**Set problem:**
What is wanted is an exact restatement of the lines from the one with "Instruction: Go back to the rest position" through the one with "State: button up", both included, and of no other lines.

▼▼▼

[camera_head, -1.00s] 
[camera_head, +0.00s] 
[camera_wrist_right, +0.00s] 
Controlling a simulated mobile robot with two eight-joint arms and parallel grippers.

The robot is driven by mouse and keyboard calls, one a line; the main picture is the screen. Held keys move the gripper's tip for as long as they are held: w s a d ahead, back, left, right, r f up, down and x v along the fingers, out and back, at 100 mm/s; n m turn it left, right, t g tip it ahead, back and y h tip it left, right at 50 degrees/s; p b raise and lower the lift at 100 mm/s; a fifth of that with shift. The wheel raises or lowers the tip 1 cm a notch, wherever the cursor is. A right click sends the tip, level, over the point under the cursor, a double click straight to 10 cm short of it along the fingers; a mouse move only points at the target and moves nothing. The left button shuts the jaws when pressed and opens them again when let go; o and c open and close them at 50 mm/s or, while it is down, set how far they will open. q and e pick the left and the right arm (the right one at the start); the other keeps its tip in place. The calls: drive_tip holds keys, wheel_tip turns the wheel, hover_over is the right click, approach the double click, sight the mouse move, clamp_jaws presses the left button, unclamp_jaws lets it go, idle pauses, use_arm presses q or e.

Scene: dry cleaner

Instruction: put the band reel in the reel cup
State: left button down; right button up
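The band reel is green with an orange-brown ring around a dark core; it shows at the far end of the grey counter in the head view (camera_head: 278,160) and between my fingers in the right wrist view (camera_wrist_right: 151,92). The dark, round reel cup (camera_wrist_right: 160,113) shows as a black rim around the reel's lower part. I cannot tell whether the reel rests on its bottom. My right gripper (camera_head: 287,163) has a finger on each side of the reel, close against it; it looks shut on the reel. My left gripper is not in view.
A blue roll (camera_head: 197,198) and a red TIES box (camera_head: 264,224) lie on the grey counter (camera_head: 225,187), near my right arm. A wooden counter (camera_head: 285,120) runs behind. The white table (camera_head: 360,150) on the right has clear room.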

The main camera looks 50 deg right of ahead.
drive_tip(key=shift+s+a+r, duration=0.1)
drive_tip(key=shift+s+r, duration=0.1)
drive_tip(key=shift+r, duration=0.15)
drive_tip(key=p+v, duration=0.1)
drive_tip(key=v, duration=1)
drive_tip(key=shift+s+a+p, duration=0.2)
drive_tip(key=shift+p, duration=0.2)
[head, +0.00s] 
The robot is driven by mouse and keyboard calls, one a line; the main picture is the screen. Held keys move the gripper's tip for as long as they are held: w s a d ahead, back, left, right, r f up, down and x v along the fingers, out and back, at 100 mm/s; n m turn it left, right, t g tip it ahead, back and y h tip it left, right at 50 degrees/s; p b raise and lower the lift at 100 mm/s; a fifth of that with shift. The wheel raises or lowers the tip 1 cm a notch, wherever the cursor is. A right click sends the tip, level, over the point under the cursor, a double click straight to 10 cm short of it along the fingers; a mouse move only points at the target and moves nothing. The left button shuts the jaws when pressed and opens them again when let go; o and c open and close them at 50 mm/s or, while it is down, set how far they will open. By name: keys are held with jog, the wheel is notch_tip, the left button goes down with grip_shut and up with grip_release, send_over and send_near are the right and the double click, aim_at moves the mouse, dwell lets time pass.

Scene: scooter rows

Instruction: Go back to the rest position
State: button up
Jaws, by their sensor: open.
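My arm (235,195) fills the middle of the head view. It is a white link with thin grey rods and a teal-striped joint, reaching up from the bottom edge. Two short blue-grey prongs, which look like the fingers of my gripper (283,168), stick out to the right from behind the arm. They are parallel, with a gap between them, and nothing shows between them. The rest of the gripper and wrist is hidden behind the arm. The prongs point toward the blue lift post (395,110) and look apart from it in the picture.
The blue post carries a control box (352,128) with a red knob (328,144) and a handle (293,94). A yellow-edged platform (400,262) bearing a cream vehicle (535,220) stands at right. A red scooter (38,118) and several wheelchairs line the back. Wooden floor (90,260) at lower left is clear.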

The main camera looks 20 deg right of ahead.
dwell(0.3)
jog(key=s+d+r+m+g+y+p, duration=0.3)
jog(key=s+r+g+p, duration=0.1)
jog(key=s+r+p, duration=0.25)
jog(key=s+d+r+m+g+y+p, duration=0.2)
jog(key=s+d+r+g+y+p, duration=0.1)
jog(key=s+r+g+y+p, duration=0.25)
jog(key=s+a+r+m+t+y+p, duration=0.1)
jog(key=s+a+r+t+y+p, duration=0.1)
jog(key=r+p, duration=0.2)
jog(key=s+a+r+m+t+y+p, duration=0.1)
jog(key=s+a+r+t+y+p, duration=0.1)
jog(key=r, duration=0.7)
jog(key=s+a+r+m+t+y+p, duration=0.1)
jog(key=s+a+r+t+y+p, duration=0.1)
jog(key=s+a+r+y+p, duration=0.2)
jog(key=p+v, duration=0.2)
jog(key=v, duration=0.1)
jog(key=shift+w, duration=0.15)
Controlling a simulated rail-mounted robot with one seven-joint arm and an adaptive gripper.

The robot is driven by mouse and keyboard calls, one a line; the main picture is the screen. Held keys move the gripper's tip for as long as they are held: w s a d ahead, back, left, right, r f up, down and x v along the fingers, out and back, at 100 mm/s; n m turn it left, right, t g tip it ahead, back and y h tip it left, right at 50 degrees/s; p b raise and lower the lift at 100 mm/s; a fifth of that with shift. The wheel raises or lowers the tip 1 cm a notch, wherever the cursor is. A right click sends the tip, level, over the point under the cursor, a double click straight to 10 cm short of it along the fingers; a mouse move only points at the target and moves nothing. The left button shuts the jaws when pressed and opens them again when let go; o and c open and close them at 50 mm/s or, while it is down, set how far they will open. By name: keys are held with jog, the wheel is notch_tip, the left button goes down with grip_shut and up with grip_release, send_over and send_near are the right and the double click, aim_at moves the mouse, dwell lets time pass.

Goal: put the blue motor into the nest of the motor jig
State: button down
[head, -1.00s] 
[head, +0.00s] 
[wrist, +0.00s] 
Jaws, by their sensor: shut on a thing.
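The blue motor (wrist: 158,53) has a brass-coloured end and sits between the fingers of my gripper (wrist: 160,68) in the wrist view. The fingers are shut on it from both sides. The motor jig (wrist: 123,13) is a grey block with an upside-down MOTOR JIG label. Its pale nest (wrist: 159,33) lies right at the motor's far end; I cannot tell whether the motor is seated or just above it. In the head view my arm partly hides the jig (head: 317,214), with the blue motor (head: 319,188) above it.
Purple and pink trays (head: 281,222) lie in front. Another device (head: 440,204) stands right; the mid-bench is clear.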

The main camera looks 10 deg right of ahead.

▲▲▲

**Completed task:**
Instruction: Go back to the rest position
State: button up

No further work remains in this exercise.